While it’s true the actual comic’s long established antics and humor haven’t changed much, it’s the backend drama surrounding creator Scott Adams that’s generated the most sparks over the past few years, unusual for any comic strip creator these days. Adams became a surprising presence during the contentious 2016 Presidential election by serving up media deconstructions and analysis via his personal blog and live-streaming, jeopardizing his cash-cow by switching his endorsement from one candidate to another.

Think about that: when 95% of celebrities pledge allegiance to one candidate and create endorsement videos, it’s brave; those stragglers who fail to comply get branded racists, fascists, and whose careers must be destroyed. It’s frightening.

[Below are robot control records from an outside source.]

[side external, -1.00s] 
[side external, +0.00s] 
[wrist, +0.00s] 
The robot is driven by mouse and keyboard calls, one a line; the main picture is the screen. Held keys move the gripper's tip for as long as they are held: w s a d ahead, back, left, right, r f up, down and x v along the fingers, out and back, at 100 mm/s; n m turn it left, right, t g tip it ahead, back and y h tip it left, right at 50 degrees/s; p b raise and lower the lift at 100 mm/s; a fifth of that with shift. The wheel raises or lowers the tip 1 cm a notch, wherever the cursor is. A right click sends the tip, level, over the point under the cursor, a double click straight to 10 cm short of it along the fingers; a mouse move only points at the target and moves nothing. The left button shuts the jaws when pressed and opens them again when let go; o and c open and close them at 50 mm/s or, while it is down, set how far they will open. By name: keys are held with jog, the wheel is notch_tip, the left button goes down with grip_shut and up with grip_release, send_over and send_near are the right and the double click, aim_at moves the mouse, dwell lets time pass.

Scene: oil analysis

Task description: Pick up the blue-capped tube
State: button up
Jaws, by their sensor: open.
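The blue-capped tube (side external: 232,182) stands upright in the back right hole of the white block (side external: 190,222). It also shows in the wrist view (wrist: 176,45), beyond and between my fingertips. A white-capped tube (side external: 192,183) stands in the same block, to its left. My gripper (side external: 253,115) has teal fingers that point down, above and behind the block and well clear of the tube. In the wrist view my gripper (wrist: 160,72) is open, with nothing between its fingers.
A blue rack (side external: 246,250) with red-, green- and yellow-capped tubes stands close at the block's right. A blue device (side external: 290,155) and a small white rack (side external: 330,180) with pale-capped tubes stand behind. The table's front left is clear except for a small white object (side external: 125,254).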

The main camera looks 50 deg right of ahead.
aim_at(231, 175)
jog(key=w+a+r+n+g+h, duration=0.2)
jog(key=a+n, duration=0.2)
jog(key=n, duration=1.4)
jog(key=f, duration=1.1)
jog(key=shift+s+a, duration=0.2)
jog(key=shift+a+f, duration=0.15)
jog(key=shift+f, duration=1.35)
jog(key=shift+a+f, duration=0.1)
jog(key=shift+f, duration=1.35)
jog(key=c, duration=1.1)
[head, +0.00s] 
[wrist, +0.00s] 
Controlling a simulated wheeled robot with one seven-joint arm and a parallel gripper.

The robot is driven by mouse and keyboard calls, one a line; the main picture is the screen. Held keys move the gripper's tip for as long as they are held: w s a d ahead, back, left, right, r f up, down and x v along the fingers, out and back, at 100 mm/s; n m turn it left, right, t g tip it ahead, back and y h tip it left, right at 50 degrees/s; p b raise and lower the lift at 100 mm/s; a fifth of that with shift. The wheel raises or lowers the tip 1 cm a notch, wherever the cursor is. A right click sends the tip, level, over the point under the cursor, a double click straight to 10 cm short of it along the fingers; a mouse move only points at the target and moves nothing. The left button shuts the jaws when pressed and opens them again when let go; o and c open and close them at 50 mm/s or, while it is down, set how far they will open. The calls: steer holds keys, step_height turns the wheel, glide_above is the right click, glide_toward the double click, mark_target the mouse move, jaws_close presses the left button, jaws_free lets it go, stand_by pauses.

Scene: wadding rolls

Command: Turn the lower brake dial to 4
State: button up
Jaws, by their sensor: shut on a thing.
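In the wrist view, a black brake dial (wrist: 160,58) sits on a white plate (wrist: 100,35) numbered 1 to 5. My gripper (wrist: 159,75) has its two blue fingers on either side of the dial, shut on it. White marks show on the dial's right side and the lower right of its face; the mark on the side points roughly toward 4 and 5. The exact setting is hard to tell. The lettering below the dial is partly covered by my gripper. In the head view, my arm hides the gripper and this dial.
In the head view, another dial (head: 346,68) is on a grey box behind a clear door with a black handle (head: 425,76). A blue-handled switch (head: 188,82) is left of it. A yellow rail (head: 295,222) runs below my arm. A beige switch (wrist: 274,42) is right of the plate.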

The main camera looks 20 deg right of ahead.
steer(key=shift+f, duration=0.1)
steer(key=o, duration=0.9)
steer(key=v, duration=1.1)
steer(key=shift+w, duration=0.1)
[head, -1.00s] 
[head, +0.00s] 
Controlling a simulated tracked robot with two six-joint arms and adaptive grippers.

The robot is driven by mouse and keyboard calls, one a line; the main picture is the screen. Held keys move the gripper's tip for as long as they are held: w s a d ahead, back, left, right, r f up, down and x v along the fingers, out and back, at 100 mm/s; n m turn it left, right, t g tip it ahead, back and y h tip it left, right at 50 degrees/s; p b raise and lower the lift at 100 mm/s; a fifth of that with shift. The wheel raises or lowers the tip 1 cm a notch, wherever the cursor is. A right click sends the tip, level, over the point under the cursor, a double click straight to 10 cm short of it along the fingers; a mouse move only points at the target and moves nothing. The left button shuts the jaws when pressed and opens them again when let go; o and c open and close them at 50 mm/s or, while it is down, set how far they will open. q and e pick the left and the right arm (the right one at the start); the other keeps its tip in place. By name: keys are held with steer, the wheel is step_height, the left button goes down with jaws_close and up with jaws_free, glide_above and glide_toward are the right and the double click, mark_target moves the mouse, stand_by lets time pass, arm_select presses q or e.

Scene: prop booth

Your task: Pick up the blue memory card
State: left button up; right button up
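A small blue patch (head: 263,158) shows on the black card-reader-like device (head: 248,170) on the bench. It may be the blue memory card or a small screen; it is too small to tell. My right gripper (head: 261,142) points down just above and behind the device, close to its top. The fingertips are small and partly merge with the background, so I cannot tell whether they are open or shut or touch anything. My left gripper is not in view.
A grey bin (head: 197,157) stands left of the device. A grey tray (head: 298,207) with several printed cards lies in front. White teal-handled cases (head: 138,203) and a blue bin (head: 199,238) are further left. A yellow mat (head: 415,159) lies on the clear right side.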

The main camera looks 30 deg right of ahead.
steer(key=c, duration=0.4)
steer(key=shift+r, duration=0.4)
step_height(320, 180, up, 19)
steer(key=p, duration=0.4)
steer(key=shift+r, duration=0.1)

As a comic strip, Dilbert has always been an equal opportunity offender; everyone and everything you see in those boxes is up for ridicule, mockery, or desperately in need of sacred cows being ground to hamburger. Naturally, this egalitarianism hasn’t endeared the former Pacific Bell employee to certain groups, feminists in particular. It chafes them that Adams’ doesn’t just parrot or confirm the status quo benchmarks of modern feminist theories, the intersectionality of office and gender politics, if you will. It’s not like Adams doesn’t mention or isn’t aware of them: the myths of ‘equal pay’, workplace sexism, the battle over thermostatic balance, and the uncrackable glass ceiling are accounted for, just not in the packaged way his detractors would impose.

Another big change you’ll see when flipping through these funnies are the different art styles the strip took for a few weeks in 2016: “six different Dilbert styles in six weeks”, Adams explains, as he took a well-deserved break to rest his drawing arm from fatigue. Given how much of the art is now handled via digital wizardry, I’m curious if this exercise was more about Adams teasing the possibility he’ll hand over full artwork duties to assistants in the future, ala Jim Davis’ deplorable Garfield. God, I hope not.

Each artist was free to either (attempt) to duplicate Adams’ style or interpret, and some do better than others. Adams picked an eclectic mix of artists to draw his motley crew, many you’ve never heard of before; Brenna Thummler (freelancer), Eric Scott (Back in the Day comic), John Glynn (the actual President of Universal Uclick) do fine work, but special kudos must go to the largely unknown trio of Donna Oatney (listed as a Design Director and Artist at Andrews McMeel, and occasional Far Side colorist), Joel Friday, and Josh Shipley; each offers an astonishing mimicry of Adams’ clean style that might fool you into thinking it was actually him.

Most interesting is CNN host – and occasional cartoonist – Jake Tapper, who agreed to draw the strip if the results could be auctioned off to support “Homes for Our Troops”, a nonprofit charity that “that builds mortgage-free, specially adapted homes nationwide for severely injured Veterans Post – 9/11, to enable them to rebuild their lives.” Those interested in learning more about their mission can check out the official site HERE!

It’s always encouraging when cartoonists banding together for the common good is admirable (see Stephan Pastis’ own Bill Watterson-flavored charity contributions in I’m Only in This for Me). Good job, guys!

It’s a shame that external forces may be conspiring to take down Scott Adams for reasons that go well beyond simple disagreements, but he’s probably too crafty to let a few perpetually aggrieved zealots get the better of him. I’m No Scientist, But I Think Feng Shui Is Part of the Answer stays the course for a comic nearing its 30th anniversary, which means it’s scathingly funny, acerbic, and topical in almost every way that counts. Adams’ courage in the face of such a dangerous collection of cultural locusts is admirable; that he’s kept his sense of humor intact through it all should be inspiring.